## What this task involves
Stop at the line containing "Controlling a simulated": repeat exactly every line of the entries below from the first up to it, plus that line, with pictures omitted.

## Records
--*--

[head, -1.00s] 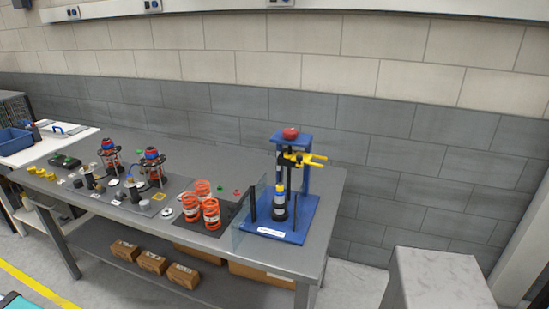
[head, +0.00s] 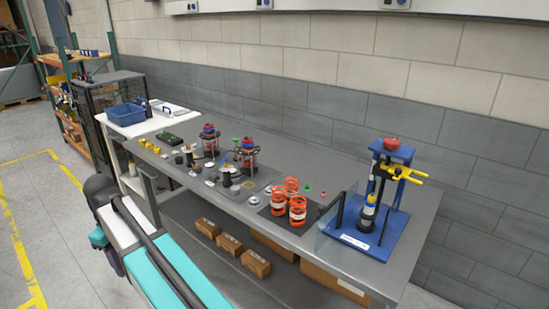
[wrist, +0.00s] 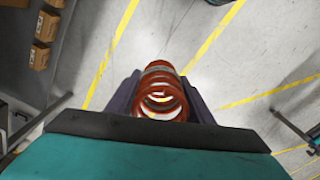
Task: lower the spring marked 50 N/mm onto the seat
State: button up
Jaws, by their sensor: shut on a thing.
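An orange-red coil spring (wrist: 160,92) is held between the two dark fingers of my gripper (wrist: 160,98) in the wrist view. I look along its coils, and no marking on it can be read. Floor shows beyond it, with no seat near it. In the head view, three more orange springs with pale labels (head: 278,201) stand upright on a dark mat; their markings are too small to read. A blue press (head: 387,205) at the bench's right end holds a dark upright strut with a wider black base (head: 366,220). I cannot tell which part is the seat.
The grey bench (head: 420,235) also carries two caged red-and-blue assemblies (head: 248,158) and several small parts. A clear panel (head: 333,215) stands left of the press. Cardboard boxes (head: 256,263) lie on the lower shelf. The floor at left is open.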

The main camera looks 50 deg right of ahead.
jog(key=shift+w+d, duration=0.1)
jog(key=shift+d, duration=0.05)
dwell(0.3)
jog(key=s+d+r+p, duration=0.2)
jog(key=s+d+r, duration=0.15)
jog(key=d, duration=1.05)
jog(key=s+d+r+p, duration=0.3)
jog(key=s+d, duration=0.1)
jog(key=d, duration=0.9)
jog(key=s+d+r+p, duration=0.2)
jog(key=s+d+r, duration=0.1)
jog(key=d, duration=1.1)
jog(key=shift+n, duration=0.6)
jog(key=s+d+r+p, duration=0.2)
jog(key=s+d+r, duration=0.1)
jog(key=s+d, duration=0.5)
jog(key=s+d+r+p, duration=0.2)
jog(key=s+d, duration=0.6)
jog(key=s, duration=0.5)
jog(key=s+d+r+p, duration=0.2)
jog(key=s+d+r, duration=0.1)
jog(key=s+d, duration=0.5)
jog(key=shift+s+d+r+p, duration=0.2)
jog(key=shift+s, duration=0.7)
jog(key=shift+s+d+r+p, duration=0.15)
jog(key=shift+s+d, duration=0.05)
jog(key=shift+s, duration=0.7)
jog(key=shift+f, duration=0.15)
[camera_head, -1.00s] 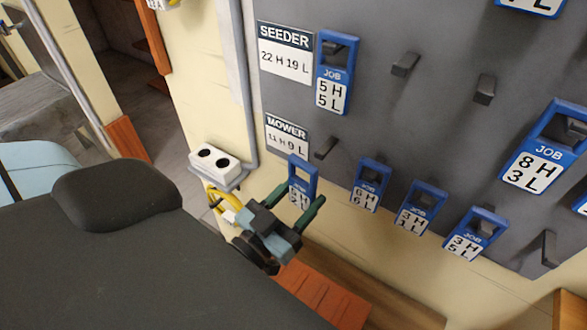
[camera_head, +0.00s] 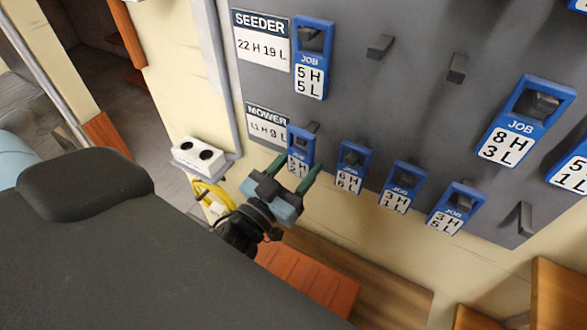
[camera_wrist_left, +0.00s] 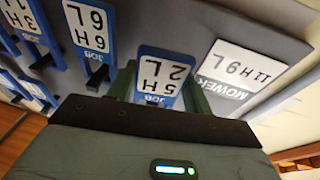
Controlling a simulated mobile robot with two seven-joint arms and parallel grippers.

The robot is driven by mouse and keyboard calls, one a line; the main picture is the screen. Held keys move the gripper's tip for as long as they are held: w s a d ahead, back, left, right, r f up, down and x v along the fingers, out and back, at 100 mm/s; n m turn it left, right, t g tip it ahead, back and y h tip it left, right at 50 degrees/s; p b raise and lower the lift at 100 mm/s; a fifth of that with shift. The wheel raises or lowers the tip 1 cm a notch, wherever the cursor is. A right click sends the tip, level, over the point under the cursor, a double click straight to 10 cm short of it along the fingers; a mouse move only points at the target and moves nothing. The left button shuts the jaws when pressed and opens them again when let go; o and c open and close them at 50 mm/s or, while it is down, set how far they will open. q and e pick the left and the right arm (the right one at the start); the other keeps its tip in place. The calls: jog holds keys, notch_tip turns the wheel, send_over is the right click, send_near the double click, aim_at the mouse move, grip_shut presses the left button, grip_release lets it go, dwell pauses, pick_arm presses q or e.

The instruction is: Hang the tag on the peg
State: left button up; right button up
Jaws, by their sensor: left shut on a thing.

--*--

## Written response
[head, -1.00s] 
[head, +0.00s] 
[wrist, +0.00s] 
Task: lower the spring marked 50 N/mm onto the seat
State: button up
Jaws, by their sensor: shut on a thing.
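An orange-red coil spring (wrist: 160,92) is held between the two dark fingers of my gripper (wrist: 160,98) in the wrist view. I look along its coils, and no marking on it can be read. Floor shows beyond it, with no seat near it. In the head view, three more orange springs with pale labels (head: 278,201) stand upright on a dark mat; their markings are too small to read. A blue press (head: 387,205) at the bench's right end holds a dark upright strut with a wider black base (head: 366,220). I cannot tell which part is the seat.
The grey bench (head: 420,235) also carries two caged red-and-blue assemblies (head: 248,158) and several small parts. A clear panel (head: 333,215) stands left of the press. Cardboard boxes (head: 256,263) lie on the lower shelf. The floor at left is open.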

The main camera looks 50 deg right of ahead.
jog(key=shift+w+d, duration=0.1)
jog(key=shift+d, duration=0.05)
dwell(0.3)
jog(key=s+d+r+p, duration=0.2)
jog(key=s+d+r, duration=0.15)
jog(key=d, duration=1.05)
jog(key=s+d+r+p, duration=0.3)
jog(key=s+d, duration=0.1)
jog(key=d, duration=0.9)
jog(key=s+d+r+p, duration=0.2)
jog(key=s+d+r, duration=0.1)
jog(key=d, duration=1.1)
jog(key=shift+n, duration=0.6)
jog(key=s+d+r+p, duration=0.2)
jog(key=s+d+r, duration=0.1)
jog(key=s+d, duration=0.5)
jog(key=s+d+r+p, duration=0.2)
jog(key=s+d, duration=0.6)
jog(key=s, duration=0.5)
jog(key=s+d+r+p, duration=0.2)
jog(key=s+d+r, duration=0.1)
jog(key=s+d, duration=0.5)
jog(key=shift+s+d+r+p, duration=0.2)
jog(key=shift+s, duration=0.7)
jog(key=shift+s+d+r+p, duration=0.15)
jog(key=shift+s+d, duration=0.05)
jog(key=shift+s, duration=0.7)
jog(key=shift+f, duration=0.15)
[camera_head, -1.00s] 
[camera_head, +0.00s] 
[camera_wrist_left, +0.00s] 
Controlling a simulated mobile robot with two seven-joint arms and parallel grippers.

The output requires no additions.